The Board of Directors meets on a monthly basis so that Executive Directors can perform their business tasks efficiently. In addition, a meeting of full-time Executive Directors is held twice a month to deliberate important matters of management policy or strategy, followed by decision-making on actionable tasks. Separately, various committees whose membership is primarily Executive Directors and Executive Officers convene to resolve or deliberate matters within the scope of authority that has been vested in them. Meetings of the Board of Directors, the Board of Senior Managing Directors and other committees are also held as necessary, in addition to regularly scheduled meetings.

Items resolved by the Board of Directors, the Board of Senior Managing Directors and the committees are quickly delegated to individual Executive Directors and Managing Directors and transmitted to all employees via the corporate structure, and promptly reflected in the execution of duties. Urgent items are posted on the internal electronic bulletin system for rapid dissemination.

3. Information Management and Storage System for Executive Directors and Executive Officers

Information concerning the execution of business duties by Executive Directors and Executive Officers is stored and managed appropriately, in accordance with the Company's documentation management regulations and information management guidelines.

4. Risk Management Systems

To mitigate and reduce risk-related damage to a minimum, Dentsu carries out an annual internal risk assessment to identify all significant risks. Risk management regulations have been drawn up company-wide and departmental risk management systems have been established to prevent the identified risks from occurring, and to cope with any events that may take place. Risks are prioritized in order of severity and detailed response plans are drawn up and implemented as required. In addition, the Internal Control Promotion Project Team, under the direction of the Corporate Ethics Committee, carries out independent evaluations of the Company's risk management status to develop and improve risk management systems.

5. Internal Structure to Support the Outside Auditors and their Independent Status

Positioned as the internal structure to support outside Auditors, Dentsu's Corporate Auditors Office reports directly to the auditors' committee, maintaining its independence from the Company's Executive Directors and Executive Officers.

6. System of Reporting to Corporate Auditors and Improving Audit Effectiveness

Policies are in place to define items that Executive Directors and Executive Officers must report to Corporate Auditors. Executive Directors, Executive Officers and employees swiftly report to the Corporate Auditors information that impacts the operations or the operating performance of the Company. In the event that Corporate Auditors request reports other than those indicated above, regulations have been established that require Executive Directors, Executive Officers and employees to provide such reports without delay. To enhance audit effectiveness, any such requests may be communicated through the Internal Audit Division or the Independent Auditors.

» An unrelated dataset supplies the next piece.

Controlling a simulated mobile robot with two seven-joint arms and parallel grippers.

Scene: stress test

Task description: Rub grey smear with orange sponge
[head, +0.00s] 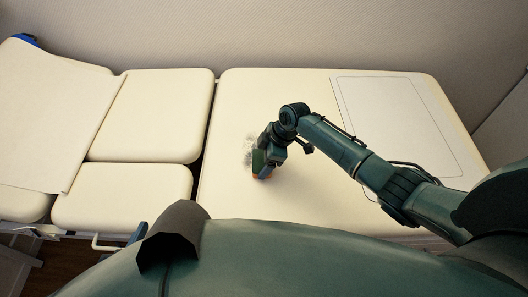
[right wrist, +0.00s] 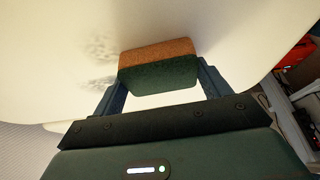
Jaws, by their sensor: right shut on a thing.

7. Internal Control System for the Dentsu Group, including Subsidiaries

The Dentsu Group Charter of Corporate Conduct was established to serve as a guideline for the entire Dentsu Group, including its subsidiaries, each of which has decided independently to adopt this Charter. This Charter also establishes guidelines with regard to various systems that its subsidiaries, as members of the Dentsu Group, should implement and operate. Subsidiaries establish their own regulations based on these guidelines, and construct, operate and improve their internal control systems to ensure proper internal and external transactions in all corporate Group companies.

8. System to Ensure Appropriate Financial Reporting

The Internal Control Promotion Project Team, working under the supervision of the Corporate Ethics Committee, has been charged with creating effective internal controls to ensure appropriate financial reporting. Dentsu also conducts evaluations based on internal checks and audits conducted by corporate auditors.